Kritik Prof. Djalal TanjungTerhadap Isu Pemanasan Global

Posted on

global-warming-2

Isu mengenai fenomena pemanasan global (global warming) semakin mencuat akhir-akhir ini. Hampir semua negara yang ada di muka bumi ini menjadikan isu tersebut sebagai kepentingan bersama. Sebagai penghuni planet bumi, semua negara merasakan bahwa dampak pemanasan global bisa menimpa siapa saja.

Isu besar itupun kemudian berkembang dalam isu-isu yang lebih mendetil seperti permasalahan kebijakan negara, penebangan hutan, polusi udara, dan hal-hal lain yang dianggap sebagai pemicu semakin panasnya suhu bumi yang berujung pada perubahan iklim (climate change). Namun terkadang ada kesalahan ilmiah yang diusung oleh isu mengenai global warming tersebut dan hal itulah yang kemudian dikritik oleh Prof. Dr. Shalihuddin Djalal Tandjung, guru besar ekologi dan ilmu lingkungan Universitas Gadjah Mada.

Menurut Prof. Djalal, ada kekeliruan besar yang dimunculkan oleh isu pemanasan global yang menyalahkan proses penebangan hutan yang dilakukan oleh negara-negara sedang berkembang. Dalam menjelaskan pemanasan global, beliau berpijak mula pada logika penjelasan ilmiah, bahwasanya pemanasan global disebabkan oleh ketidakseimbangan atmosfer (atmosferic inbalance), akibat terlalu banyak kadar karbon dioksida (CO2). Persoalannya kemudian adalah siapa yang harus bertanggung jawab terhadap banyaknya karbon dioksida di atmosfer?

Polutan terbesar di dunia tentunya adalah negara maju dengan pabrik-pabrik industrinya, namun mengapa kesalahan justru banyak ditimpakan kepada Negara-negara sedang berkembang yang sedang mendayagunakan hutannya untuk kegiatan ekonomi?

Di sinilah letak kritik tajam dari Prof. Djalal. “Syarat sebuah bentang lahan mengabsorbsi semua CO2 adalah apabila di kawasan tersebut ada 30 persen hutan dan kebetulan sekali kalau ternyata negara-negara industri maju ternyata hanya memiliki kawasan hutan tidak lebih dari 21 persen,” begitu penuturannya.
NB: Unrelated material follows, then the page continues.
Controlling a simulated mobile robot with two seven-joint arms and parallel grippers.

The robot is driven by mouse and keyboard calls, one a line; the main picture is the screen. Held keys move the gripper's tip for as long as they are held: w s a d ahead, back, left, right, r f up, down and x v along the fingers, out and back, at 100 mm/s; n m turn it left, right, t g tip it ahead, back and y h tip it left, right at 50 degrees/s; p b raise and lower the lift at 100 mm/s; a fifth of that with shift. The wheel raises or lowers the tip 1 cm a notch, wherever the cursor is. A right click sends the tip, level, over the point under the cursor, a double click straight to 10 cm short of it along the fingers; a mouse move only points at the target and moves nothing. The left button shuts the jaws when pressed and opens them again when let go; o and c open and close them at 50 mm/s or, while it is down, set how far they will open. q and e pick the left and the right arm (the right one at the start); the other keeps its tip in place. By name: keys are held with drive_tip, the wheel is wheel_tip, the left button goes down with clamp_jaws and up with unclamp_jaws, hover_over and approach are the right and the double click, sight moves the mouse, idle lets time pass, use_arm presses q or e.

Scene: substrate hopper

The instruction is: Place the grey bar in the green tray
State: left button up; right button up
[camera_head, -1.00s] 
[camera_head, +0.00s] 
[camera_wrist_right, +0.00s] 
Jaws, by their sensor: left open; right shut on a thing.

Prof Djalal melanjutkan bahwa rata-rata kawasan hutan di planet ini sekitar 60 persen karena adanya tiga negara yang memiliki jumlah kawasan hutan yang lebih dari 75 persen, yakni Kongo di benua Afrika, Brazil di benua Amerika, dan Indonesia di Asia dan ketiga negara itu bukanlah negara industri. Negara-negara industri maju telah lama merusak hutan mereka sendiri dan mengabaikan keseimbangan atmosfer di kawasan teritorial yang menjadi tanggung jawab mereka.

Ketika negara-negara berkembang seperti Indonesia mencoba mendayagunakan hasil hutan untuk kegiatan perekonomian, negara industri maju justru berteriak-teriak dan menganggap negara sedang berkembang melakukan proses pemanasan global tanpa negara industri itu bercermin terhadap apa yang telah mereka lakukan terhadap hutan di wilayah kedaulatannya. “Jadi pernyataan yang mengungkapkan bahwa global warming saat ini disebabkan oleh kerusakan hutan tropis (di negara berkembang) itu adalah bohong, malah mereka (negara industri) lebih dulu merusak hutannya!” ujarnya dengan mantap.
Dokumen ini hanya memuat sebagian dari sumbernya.